The ingenious would have to become the superhuman to carry out such a project without serious money, however. One citizen of the putative new republic with unrivalled sight of its potential symbol is the prime minister, John Howard. But his view appears to be ambivalent. For the centenary of Australia's Federation in 2001 there is a fund for projects worth three hundred million pounds, but none is currently set aside for the Opera House. The last Labor government was preparing a bid for listing as a World Heritage Site, but Mr Howard put a stop to that. The House's chief executive, Michael Lynch, said he was "in no doubt" that such a development would strengthen his hand in bidding for public funds.

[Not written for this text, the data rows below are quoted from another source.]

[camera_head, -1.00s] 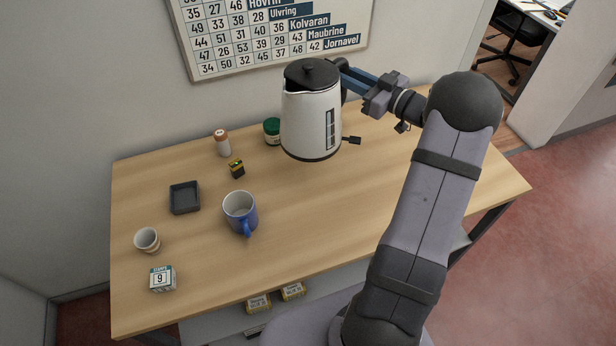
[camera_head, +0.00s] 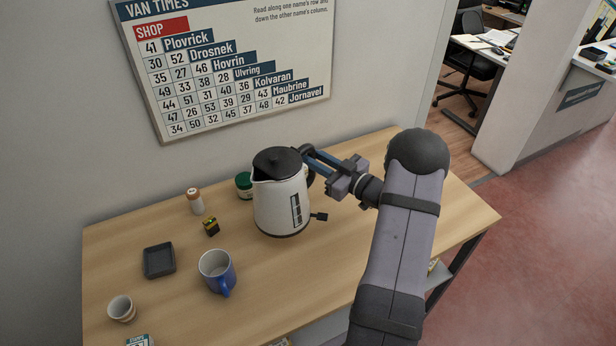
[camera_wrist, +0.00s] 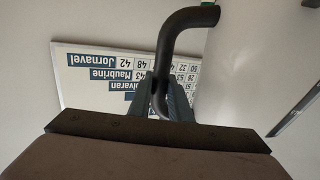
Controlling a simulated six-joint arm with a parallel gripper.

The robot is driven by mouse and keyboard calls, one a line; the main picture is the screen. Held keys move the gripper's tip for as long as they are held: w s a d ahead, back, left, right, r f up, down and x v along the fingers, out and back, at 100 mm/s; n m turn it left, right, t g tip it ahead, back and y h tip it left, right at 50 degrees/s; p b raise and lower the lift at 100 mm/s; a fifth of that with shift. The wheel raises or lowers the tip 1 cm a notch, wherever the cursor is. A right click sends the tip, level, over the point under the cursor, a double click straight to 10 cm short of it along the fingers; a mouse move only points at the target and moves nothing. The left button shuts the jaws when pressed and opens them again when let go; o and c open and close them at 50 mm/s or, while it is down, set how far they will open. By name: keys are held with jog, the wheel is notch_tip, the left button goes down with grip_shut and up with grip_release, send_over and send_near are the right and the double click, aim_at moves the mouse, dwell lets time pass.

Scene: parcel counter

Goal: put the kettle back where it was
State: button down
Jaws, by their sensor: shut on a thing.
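The kettle (camera_head: 280,205) is white with a black lid, a black base rim and a dark level window. It is upright over the back middle of the table. My gripper (camera_head: 312,158) is shut on its black handle from the right. In the wrist view the handle (camera_wrist: 168,45) passes between the gripper fingers (camera_wrist: 160,95), and the pale kettle body fills the right side. A small black tab sticks out at the kettle's lower right. The kettle's base is close to the tabletop (camera_head: 350,255); I cannot tell whether it touches.
A green jar (camera_head: 244,186) stands close behind-left of the kettle. The table right of the kettle is clear.

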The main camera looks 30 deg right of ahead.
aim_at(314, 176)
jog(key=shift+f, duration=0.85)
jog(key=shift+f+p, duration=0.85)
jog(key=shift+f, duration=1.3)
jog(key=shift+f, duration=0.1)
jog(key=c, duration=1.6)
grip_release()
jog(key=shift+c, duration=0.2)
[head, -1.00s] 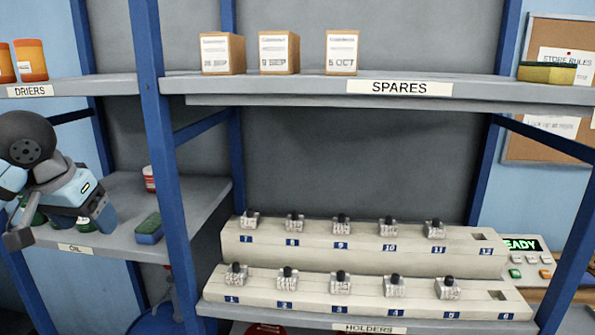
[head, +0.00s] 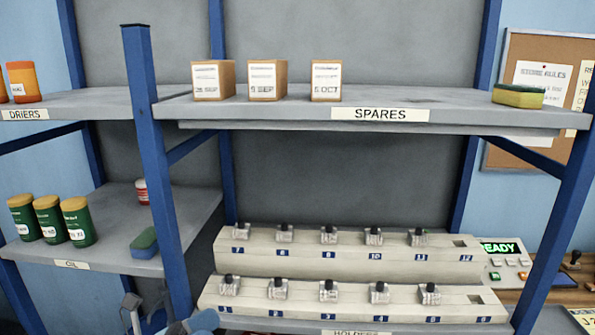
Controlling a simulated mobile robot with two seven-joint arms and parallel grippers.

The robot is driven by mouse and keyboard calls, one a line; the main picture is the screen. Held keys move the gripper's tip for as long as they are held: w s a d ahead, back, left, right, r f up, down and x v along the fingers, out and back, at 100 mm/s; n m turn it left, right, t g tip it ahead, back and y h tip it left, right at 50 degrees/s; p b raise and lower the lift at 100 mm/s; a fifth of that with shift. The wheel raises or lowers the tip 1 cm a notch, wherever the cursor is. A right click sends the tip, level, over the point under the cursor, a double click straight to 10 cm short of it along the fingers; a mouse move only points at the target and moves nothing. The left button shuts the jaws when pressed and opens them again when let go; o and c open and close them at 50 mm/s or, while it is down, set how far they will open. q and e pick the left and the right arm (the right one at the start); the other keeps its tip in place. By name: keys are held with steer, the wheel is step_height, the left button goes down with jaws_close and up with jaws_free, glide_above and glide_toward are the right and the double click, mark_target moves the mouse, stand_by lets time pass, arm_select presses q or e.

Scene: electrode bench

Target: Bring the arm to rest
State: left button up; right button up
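Only a piece of my left arm (head: 204,321) shows in the head view, light blue and grey, at the bottom edge below the left shelf post. A grey piece beside it, which looks like part of my left gripper (head: 133,303), is cut off by the frame, and I cannot see whether its fingers are open or shut. It is below the OIL shelf (head: 190,215), clear of the bottles. My right gripper is out of view.
Green bottles (head: 78,222), a red-and-white tin (head: 142,191) and a blue-green sponge (head: 144,243) stand on the OIL shelf. Two holder racks (head: 350,258) (head: 345,300) carry small dark-topped electrodes. Boxes (head: 267,80) and a yellow-green sponge (head: 518,96) sit on the SPARES shelf. Blue posts (head: 157,180) frame the shelves.

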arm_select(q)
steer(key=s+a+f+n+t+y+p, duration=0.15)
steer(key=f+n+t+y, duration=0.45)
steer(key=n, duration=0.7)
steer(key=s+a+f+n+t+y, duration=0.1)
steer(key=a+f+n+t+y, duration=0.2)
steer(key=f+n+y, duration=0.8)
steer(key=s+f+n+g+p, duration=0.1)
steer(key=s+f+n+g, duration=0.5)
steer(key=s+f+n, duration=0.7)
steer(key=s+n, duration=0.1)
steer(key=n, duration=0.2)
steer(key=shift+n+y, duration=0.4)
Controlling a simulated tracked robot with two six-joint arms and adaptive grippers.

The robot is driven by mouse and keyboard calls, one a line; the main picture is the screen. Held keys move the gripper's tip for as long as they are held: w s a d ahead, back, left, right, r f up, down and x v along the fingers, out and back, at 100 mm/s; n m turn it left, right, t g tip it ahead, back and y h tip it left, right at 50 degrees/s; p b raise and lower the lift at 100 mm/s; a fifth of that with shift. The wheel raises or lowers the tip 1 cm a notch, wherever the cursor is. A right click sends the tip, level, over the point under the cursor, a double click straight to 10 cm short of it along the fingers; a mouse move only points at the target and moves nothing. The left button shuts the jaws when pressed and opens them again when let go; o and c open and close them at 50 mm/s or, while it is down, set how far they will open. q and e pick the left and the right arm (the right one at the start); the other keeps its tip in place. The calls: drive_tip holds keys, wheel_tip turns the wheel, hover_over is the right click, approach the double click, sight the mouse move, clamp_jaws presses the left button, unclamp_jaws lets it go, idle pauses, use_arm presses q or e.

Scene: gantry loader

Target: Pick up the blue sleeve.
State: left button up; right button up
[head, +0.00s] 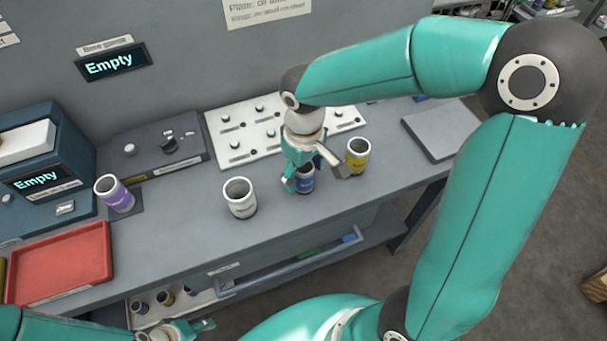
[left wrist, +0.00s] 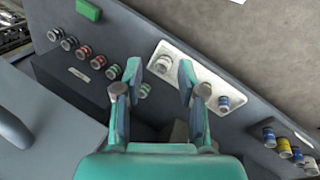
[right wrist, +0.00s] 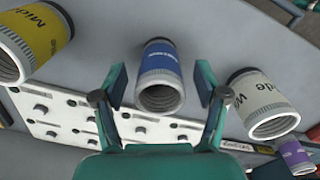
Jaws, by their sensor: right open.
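The blue sleeve (head: 306,184) stands on the grey bench, partly hidden by my right gripper (head: 312,177) in the head view. In the right wrist view, the blue sleeve (right wrist: 159,62) shows between the two fingers of my right gripper (right wrist: 161,84), which is open. Gaps show between the sleeve and both fingers there. My left gripper (head: 196,328) is low at the bottom left of the head view, in front of the bench. In the left wrist view, my left gripper (left wrist: 160,80) is open with nothing between its fingers.
A yellow sleeve (head: 358,155) stands close to the right of the blue one. A white sleeve (head: 240,198) stands to its left, and a purple sleeve (head: 115,194) further left. A white pegged plate (head: 236,138) lies behind. A red tray (head: 62,266) sits at the left.

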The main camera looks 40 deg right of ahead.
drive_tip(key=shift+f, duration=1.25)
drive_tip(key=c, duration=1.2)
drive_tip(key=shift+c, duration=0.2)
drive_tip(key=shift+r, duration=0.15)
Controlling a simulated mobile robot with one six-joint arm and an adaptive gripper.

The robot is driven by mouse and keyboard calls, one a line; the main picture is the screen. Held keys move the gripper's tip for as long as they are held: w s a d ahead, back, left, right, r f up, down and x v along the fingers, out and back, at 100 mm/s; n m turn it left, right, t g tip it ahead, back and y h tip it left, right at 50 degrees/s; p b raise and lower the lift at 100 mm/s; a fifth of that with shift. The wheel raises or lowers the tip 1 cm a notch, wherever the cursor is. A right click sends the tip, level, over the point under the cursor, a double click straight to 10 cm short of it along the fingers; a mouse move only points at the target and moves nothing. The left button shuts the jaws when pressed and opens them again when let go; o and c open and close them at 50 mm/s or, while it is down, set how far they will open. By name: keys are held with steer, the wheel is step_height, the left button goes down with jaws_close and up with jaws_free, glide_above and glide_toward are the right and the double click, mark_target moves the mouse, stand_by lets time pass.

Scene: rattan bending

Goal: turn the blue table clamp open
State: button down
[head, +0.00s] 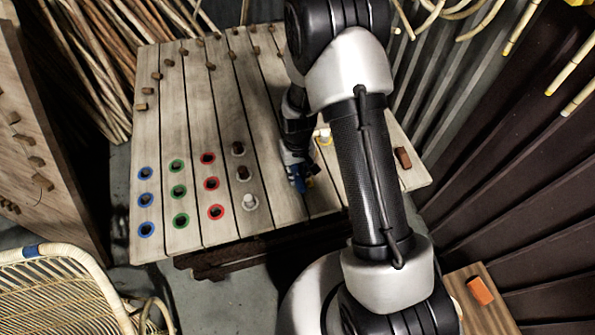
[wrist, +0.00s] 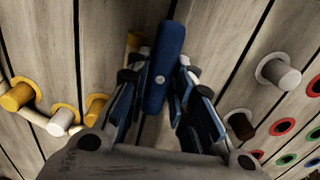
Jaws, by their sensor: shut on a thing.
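The blue table clamp (wrist: 163,62) shows in the wrist view as a long rounded blue bar with a pale round pin in its middle. It points away from me over the wooden plank table (head: 165,105). My gripper (wrist: 157,88) has its fingers on both sides of the bar and is shut on it. In the head view my gripper (head: 297,172) is low over the table's right half, partly behind my arm.
Yellow pegs (wrist: 18,96) with a pale rattan cane (wrist: 38,118) stand left of my gripper in the wrist view. To the right are a grey-ringed peg (wrist: 280,75) and red-ringed holes (wrist: 283,126). An orange block (head: 480,290) lies at lower right.

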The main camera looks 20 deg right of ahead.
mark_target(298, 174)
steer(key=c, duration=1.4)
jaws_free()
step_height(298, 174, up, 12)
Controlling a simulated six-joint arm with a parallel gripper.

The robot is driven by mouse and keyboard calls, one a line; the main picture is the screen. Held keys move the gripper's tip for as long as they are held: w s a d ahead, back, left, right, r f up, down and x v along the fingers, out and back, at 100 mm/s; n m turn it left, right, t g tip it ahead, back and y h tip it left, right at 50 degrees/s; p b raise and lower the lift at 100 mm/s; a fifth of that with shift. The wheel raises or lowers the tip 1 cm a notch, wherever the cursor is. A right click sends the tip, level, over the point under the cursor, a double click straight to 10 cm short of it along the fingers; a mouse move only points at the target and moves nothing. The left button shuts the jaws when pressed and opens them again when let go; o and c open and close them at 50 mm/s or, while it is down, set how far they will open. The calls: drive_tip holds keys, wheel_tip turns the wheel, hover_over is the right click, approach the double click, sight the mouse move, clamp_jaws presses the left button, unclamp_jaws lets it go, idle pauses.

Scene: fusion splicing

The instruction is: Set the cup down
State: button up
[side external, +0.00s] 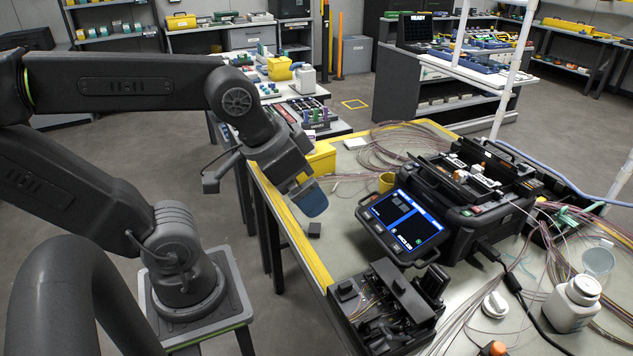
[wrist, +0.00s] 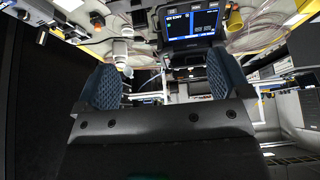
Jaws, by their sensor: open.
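A yellow cup (side external: 387,182) stands on the workbench (side external: 345,195), just behind the left side of the fusion splicer, which partly hides it. A yellow shape that looks like the same cup (wrist: 234,20) shows at the top of the wrist view, beside the splicer's screen. A clear cup (side external: 598,262) is at the bench's right side. My gripper (side external: 312,203), with blue textured fingertips, hangs over the bench's yellow left edge, left of the yellow cup and apart from it. In the wrist view my gripper (wrist: 163,82) is open, with nothing between its fingers.
The splicer (side external: 480,205) with its lit screen (side external: 403,224) fills the bench's middle. A small dark block (side external: 315,230) lies below my gripper. A black tool unit (side external: 385,305) is in front. Bare bench shows left of the screen.

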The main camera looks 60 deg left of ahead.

If plans for an overhaul now stand becalmed, the Opera House still has some life. Under Mr Lynch and his programming manager, Elizabeth Walsh, the House runs an ambitious programme of free events, including a recent festival of circus and physical theatre with performers abseiling from the building. A new studio will be completed in March of next year, with a brief to showcase alternative and contemporary performers. And, lest any visitor interpret the rather woebegone busking by Aborigines at nearby Circular Quay as a reproach to a settler culture, Ms Walsh has booked an a capella group of Indigenous Australians, Tiddas, for a performance on the main stage.

For Australia, the transition from cultural cringe to confidence in its own creative diversity has been a long and difficult one. Judging from Opera Australia's choice for the first offering after the 25th birthday celebrations, a rather stodgy piece by Debussy, there is still a sense that high European culture enjoys a somewhat uncritical reverence. Although a strictly unscientific process of eavesdropping on the audience produced one verdict that it was "a very strange opera" and several more, expressed eloquently with the feet when the interval arrived.

Forthcoming attractions include a proms night of English music, but if, as Australia ponders severing the link with the Crown, there is a growing confidence in seeing through the Emperor's new clothes, then the Opera House has been instrumental in establishing it.